Vanguard News Network
VNN Media
VNN Digital Library
VNN Reader Mail
VNN Broadcasts


Go Back   Vanguard News Network Forum > Executive Summary > The Problem
Donate Register Multimedia Blogs Search Today's Posts Mark Forums Read Login

 
Thread Display Modes Share
Old September 21st, 2018 #1
littlefieldjohn
Senior Member
 
Join Date: May 2009
Posts: 8,105
Default Yom Kippur’s “Kol Nidrei” Prayer Gives Jews Divine Right to Break “All Vows”

Quote:
Yom Kippur’s “Kol Nidrei” Prayer Gives Jews Divine Right to Break “All Vows”

The recent Yom Kippur—or Jewish new year—festival and its “Kol Nidrei” prayer, which gives Jews the right to break “all vows” and promises for the next year, is one of the most important Jewish ceremonies, and is almost entirely unknown to "Gentiles".

According to the Jewish Virtual Library (JVL)https://www.jewishvirtuallibrary.org/kol-nidrei

—which is run by the American-Israeli Cooperative Enterprise (AICE) Jewish lobby—the Kol Nidrei prayer “is an Aramaic declaration recited in the synagogue before the beginning of the evening service on every Yom Kippur.”



It is the opening ceremony of Yom Kippur on what is often dubbed “Kol Nidrei night,” and its name is taken from the opening words, meaning “all vows.”

The Kol Nidrei (“All Vows”) declaration, according to the JVL, is a formal

“annulment of vows with which the evening service of the Day of Atonement commences.”

This means, the JVL says, the

“worshipers proclaim that all personal vows, oaths, etc., that they made unwittingly, rashly, or unknowingly (and that, consequently, cannot be fulfilled) during the year should be considered null and void.

“The recitation must begin while it is still daylight and must be prolonged until sunset.

“It is the custom to repeat Kol Nidrei three times in order to accommodate latecomers.”



The actual words of the Kol Nidrei prayer are, according to the My Jewish Learning resource, part of the “largest nonprofit, nondenominational Jewish media organization in North America,” as follows:

“All vows we are likely to make, all oaths and pledges we are likely to take between this Yom Kippur and the next Yom Kippur, we publicly renounce.

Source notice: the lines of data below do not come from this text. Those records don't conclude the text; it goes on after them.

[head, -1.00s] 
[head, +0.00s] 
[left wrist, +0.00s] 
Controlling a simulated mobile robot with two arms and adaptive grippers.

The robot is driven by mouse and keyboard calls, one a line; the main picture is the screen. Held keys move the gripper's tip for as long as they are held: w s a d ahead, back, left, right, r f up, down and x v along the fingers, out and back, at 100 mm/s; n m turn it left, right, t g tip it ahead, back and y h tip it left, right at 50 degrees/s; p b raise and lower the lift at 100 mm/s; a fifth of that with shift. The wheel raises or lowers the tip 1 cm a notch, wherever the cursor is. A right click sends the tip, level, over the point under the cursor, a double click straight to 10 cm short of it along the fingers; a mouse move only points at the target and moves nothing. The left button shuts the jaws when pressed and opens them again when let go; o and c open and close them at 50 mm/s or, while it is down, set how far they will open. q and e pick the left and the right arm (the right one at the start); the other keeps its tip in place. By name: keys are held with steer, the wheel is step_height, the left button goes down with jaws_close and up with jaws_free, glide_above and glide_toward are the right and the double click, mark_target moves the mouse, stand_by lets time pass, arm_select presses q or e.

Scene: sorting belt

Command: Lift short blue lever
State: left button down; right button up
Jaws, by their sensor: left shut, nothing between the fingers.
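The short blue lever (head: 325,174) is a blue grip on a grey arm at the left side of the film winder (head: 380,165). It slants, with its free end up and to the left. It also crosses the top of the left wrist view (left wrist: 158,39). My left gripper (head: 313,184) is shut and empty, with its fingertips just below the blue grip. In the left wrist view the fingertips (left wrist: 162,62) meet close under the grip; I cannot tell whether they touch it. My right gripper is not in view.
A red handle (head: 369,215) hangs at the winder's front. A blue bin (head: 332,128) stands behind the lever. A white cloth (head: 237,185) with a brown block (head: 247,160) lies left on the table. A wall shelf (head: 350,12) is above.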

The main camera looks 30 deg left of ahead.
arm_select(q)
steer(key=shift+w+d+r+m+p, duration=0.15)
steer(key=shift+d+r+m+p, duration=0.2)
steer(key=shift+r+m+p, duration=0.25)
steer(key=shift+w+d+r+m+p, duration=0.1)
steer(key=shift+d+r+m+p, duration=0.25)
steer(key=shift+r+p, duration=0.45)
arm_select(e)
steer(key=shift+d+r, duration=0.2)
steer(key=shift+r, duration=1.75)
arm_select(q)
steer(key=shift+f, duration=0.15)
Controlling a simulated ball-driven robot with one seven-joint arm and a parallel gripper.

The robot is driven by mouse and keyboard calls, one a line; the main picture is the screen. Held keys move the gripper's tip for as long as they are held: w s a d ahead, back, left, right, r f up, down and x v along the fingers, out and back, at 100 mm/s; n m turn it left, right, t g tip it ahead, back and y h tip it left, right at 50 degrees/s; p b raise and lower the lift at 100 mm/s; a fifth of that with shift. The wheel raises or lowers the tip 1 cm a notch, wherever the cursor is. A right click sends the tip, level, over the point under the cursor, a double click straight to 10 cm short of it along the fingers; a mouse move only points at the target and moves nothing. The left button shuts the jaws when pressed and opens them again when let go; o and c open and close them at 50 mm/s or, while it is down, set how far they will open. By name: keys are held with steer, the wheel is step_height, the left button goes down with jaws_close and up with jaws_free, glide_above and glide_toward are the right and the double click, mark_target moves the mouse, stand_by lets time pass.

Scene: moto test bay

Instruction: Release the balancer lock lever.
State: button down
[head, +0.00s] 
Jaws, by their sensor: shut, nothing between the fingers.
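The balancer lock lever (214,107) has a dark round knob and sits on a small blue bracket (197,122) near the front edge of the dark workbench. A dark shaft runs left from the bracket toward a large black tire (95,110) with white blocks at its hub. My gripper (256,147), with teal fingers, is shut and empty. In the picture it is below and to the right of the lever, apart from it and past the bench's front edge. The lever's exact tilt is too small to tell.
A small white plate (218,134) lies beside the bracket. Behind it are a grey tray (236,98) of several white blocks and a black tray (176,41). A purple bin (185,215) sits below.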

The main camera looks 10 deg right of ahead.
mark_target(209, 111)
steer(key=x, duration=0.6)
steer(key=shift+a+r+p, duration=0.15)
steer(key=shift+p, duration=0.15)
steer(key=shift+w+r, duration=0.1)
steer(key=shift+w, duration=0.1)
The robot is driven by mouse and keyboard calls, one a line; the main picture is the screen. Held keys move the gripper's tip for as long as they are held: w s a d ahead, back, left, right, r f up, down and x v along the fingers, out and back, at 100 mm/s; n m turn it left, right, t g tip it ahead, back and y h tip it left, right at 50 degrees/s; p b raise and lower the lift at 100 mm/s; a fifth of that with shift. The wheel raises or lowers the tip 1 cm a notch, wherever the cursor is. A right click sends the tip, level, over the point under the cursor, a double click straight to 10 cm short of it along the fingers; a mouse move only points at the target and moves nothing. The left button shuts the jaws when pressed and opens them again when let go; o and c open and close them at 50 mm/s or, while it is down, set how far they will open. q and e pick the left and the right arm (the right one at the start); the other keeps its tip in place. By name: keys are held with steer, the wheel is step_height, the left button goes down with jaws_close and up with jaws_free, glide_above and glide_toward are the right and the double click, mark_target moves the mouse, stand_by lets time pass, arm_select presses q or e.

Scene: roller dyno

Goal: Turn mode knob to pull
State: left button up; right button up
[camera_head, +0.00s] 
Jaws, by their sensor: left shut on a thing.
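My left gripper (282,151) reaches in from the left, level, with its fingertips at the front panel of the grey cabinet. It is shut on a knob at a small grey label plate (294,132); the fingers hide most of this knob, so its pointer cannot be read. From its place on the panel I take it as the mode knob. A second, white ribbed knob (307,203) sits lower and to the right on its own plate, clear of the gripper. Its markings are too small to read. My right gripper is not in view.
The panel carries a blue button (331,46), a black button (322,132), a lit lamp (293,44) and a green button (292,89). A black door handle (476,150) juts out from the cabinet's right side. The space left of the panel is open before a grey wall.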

Let them all be relinquished and abandoned, null and void, neither firm nor established. Let our vows, pledges, and oaths be considered neither vows nor pledges nor oaths.”



The JVL adds that the Kol Nidrei has “became the most beloved ritual of the Day of Atonement,” a fact confirmed by a recent article in the Times of Israel which declared that the music accompanying the prayer has the “power to convert back to Judaism” those Jews who had become secular.

As the Times of Israel said,

“Jewish history is replete with influential, secularized thinkers who were “converted” back to Judaism by this prayer, which is basically a disavowal of all oaths and vows made to God. They include German poet Heinrich Heine, French writer Edmond Fleg, Zionist pioneer Theodor Herzl, and theologian/philosopher Franz Rosenzweig, perhaps the most famous of all to have a significant spiritual awakening following the Yom Kippur prayer.”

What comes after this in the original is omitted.